Bref, les temps risquent d’être temporairement difficiles pour les étudiants et les jeunes diplômés, avant que le marché ne s’adapte à ces transformations.. Cela ne va toutefois pas durer très longtemps.
Les affaires publiques vont intégrer communication et réseaux sociaux
Après des décennies à considérer que leurs missions étaient plus importantes que celles des agences en communication, les agences d'affaires publiques seront forcées de mobiliser les outils et servies communicationnelles. Car :
La nouvelle génération politique arrive
Cette génération, connectée depuis son adolescence et familière des réseaux sociaux comme prolongement naturel de leur quotidien, bousculera profondément les pratiques traditionnelles lorsqu’elle accédera pleinement au pouvoir. Le système des tribunes médiatiques sans un véritable travail de pression et d’influence autour risque alors de montrer ses limites et ca va faire mal.
Prendre de l'avance pour être à temps
Les problématiques sociétales sont souvent intégrées dans les logiques d’affaires publiques bien trop tard par rapport aux besoins réels.
Gagner du temps et un avantage concurrentiel
Le point culminant des affaires publiques réside dans le rendez-vous institutionnel. Une organisation qui se limite à ce rendez-vous dispose d’une heure pour présenter son organisation, expliquer sa position et échanger. En revanche, une organisation qui communique en amont passe moins de temps à expliquer qui elle est et ce qu’elle souhaite, car elle a déjà fait connaître son identité et sa position.
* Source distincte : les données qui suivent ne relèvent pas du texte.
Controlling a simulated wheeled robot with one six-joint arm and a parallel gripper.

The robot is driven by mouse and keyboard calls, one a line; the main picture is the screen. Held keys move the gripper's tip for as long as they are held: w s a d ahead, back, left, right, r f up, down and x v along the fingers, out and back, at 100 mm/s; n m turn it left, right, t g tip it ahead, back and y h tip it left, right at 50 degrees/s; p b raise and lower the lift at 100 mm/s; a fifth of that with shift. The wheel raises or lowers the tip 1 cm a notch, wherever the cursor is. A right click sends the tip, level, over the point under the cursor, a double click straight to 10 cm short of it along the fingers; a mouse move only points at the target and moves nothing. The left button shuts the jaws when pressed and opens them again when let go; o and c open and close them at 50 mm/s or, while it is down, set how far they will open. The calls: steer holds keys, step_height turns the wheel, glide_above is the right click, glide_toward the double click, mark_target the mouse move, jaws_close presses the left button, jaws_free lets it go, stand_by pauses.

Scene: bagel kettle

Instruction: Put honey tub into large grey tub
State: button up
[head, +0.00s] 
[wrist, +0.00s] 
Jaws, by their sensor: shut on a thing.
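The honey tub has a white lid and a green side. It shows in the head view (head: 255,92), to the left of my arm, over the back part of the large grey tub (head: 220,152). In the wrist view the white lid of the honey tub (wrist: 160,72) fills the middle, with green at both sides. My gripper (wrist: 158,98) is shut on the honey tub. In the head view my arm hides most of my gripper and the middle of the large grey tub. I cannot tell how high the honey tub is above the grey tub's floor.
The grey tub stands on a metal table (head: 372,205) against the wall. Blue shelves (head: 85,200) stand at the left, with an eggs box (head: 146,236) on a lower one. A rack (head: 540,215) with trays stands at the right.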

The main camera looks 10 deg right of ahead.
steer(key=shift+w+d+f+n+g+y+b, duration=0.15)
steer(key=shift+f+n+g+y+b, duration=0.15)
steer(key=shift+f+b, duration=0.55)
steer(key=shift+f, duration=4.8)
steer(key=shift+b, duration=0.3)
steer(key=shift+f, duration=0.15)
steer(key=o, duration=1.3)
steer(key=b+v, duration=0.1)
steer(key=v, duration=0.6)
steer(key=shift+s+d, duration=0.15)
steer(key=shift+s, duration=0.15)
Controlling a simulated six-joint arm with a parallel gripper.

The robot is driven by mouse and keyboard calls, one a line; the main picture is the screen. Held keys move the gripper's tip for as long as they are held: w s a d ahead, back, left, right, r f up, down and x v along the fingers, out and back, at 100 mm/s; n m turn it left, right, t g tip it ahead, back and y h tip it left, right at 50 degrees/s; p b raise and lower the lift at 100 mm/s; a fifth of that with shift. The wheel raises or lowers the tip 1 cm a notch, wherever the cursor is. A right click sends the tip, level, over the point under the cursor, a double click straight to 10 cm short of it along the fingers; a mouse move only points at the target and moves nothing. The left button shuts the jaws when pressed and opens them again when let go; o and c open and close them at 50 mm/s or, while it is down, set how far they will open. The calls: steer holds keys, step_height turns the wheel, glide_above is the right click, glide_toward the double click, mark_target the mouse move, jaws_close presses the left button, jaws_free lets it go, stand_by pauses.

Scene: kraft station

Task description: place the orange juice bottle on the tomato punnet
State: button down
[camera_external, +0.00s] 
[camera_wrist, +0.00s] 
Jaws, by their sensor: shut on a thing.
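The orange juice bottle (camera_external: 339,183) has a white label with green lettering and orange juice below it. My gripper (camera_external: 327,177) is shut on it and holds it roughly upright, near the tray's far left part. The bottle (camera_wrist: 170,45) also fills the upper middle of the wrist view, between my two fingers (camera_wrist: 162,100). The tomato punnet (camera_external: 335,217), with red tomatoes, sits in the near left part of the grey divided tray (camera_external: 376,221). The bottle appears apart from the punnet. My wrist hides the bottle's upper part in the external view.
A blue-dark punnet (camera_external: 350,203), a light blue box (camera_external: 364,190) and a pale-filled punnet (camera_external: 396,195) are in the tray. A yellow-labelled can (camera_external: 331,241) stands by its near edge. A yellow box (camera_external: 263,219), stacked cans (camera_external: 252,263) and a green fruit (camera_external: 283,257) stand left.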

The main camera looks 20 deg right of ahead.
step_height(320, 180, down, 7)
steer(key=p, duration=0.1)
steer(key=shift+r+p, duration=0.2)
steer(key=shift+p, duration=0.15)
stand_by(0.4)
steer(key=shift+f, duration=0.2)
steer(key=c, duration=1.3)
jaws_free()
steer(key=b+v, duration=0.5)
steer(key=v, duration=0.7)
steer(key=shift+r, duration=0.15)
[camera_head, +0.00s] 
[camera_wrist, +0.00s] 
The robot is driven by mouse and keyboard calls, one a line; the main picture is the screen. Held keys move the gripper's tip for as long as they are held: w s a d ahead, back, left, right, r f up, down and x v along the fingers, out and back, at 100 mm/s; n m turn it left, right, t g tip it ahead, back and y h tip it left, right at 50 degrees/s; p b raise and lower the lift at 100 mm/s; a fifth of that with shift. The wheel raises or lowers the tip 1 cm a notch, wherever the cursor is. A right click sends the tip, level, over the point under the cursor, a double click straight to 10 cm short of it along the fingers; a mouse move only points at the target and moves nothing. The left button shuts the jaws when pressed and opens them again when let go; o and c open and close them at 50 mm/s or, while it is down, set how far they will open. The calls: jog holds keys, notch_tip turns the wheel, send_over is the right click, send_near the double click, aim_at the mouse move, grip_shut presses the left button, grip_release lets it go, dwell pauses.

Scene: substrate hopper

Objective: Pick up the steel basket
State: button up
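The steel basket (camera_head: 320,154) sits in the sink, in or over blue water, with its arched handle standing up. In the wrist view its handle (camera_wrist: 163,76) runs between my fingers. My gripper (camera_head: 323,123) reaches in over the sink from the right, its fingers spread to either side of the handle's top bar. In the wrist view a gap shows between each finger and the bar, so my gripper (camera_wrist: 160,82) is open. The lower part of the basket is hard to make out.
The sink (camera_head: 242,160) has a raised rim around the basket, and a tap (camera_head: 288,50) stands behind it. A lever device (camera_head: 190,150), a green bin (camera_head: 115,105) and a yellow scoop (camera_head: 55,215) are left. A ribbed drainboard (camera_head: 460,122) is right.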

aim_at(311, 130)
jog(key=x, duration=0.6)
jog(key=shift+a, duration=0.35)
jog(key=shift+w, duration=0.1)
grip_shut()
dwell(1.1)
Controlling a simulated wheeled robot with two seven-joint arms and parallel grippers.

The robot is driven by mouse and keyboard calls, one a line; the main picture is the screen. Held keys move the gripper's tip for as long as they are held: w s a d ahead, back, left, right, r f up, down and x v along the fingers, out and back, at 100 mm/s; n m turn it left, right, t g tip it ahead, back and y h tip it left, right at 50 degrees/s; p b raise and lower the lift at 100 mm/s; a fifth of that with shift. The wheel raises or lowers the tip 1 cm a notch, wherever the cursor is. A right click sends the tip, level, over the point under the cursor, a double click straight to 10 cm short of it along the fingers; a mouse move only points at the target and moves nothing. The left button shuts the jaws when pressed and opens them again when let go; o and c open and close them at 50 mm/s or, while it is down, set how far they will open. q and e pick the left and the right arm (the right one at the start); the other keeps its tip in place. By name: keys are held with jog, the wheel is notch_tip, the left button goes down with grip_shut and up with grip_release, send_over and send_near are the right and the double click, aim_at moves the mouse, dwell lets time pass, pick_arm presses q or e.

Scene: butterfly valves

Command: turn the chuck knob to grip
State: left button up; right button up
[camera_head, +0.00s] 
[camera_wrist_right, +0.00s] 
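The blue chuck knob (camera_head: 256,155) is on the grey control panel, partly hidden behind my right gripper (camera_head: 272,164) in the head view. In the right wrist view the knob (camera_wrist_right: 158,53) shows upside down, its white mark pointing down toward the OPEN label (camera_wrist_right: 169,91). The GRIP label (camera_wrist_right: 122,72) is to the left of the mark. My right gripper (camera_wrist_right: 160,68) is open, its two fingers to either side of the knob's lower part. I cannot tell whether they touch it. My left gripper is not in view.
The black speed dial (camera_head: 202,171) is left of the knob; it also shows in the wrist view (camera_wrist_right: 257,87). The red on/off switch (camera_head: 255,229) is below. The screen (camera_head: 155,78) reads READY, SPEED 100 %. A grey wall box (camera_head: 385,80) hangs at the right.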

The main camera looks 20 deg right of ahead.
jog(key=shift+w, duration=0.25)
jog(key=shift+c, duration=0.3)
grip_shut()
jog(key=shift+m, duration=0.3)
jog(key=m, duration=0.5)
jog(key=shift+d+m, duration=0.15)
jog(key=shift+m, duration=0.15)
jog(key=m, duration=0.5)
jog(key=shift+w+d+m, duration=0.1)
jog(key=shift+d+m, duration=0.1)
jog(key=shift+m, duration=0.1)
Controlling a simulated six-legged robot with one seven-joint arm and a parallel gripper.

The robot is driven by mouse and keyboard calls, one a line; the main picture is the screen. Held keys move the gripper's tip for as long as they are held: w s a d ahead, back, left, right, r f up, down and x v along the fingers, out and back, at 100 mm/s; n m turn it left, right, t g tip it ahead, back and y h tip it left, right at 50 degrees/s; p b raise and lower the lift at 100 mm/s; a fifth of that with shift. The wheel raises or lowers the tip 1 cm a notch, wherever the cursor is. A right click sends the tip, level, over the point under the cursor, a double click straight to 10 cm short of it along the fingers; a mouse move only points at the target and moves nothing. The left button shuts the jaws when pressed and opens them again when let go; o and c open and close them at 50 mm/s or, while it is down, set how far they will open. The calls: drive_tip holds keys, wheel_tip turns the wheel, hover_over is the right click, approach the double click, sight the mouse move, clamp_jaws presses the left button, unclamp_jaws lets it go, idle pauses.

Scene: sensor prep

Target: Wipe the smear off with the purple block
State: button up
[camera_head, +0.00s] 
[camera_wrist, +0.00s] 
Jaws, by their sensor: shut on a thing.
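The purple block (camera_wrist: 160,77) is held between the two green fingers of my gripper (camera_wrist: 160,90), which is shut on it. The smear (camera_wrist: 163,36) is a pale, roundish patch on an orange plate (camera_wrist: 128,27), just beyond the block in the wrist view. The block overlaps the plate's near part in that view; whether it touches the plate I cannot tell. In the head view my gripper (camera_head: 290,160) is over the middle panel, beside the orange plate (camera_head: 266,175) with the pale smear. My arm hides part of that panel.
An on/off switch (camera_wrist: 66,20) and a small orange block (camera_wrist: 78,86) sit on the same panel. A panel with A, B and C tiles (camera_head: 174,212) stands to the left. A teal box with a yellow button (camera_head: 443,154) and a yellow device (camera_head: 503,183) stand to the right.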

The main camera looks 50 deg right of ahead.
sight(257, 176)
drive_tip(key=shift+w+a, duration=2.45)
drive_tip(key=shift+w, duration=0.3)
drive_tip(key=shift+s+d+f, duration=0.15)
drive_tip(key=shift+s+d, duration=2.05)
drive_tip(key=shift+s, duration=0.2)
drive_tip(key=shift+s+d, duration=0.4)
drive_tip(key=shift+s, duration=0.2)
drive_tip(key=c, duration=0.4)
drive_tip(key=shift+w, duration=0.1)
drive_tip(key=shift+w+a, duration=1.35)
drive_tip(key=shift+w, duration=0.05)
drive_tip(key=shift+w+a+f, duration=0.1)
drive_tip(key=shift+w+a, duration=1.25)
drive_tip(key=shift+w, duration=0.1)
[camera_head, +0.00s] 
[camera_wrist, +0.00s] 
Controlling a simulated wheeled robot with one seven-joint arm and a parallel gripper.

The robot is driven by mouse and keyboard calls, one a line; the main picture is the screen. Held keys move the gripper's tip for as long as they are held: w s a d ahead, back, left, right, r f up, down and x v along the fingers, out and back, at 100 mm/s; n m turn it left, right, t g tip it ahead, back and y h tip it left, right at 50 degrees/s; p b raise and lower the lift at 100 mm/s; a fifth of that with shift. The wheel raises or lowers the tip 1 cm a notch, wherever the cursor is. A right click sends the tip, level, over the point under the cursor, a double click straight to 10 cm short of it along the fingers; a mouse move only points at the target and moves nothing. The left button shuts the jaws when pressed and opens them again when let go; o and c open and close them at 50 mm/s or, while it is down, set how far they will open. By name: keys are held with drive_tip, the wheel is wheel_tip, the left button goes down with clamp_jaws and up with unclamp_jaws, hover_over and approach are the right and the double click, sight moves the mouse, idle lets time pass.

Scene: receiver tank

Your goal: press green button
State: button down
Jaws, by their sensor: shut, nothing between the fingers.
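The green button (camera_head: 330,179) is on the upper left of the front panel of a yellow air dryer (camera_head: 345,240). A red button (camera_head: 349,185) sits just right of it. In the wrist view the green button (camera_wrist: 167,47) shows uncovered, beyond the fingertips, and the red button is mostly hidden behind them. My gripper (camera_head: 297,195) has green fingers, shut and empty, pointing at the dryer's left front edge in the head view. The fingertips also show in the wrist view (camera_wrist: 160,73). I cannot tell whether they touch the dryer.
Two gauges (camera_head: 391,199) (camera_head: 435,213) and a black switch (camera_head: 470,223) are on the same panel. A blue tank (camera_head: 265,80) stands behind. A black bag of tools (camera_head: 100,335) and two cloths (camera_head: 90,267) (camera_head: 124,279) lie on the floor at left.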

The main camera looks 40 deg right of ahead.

Cela représente un véritable gain concurrentiel dans l’approche des problématiques.
Rassembler
La communication sur les réseaux sociaux est structurée pour que les leaders d'opinion nécessaires à une bonne présence sociétale suivent les comptes de l’organisation et puissent être mobilisés à tout moment pour tirer la sonnette d’alarme si nécessaire.
Offrir davantage d'arme
La communication peut également être un levier de pression sur les élus dans le cas où toutes les options politiques sembleraient fermées.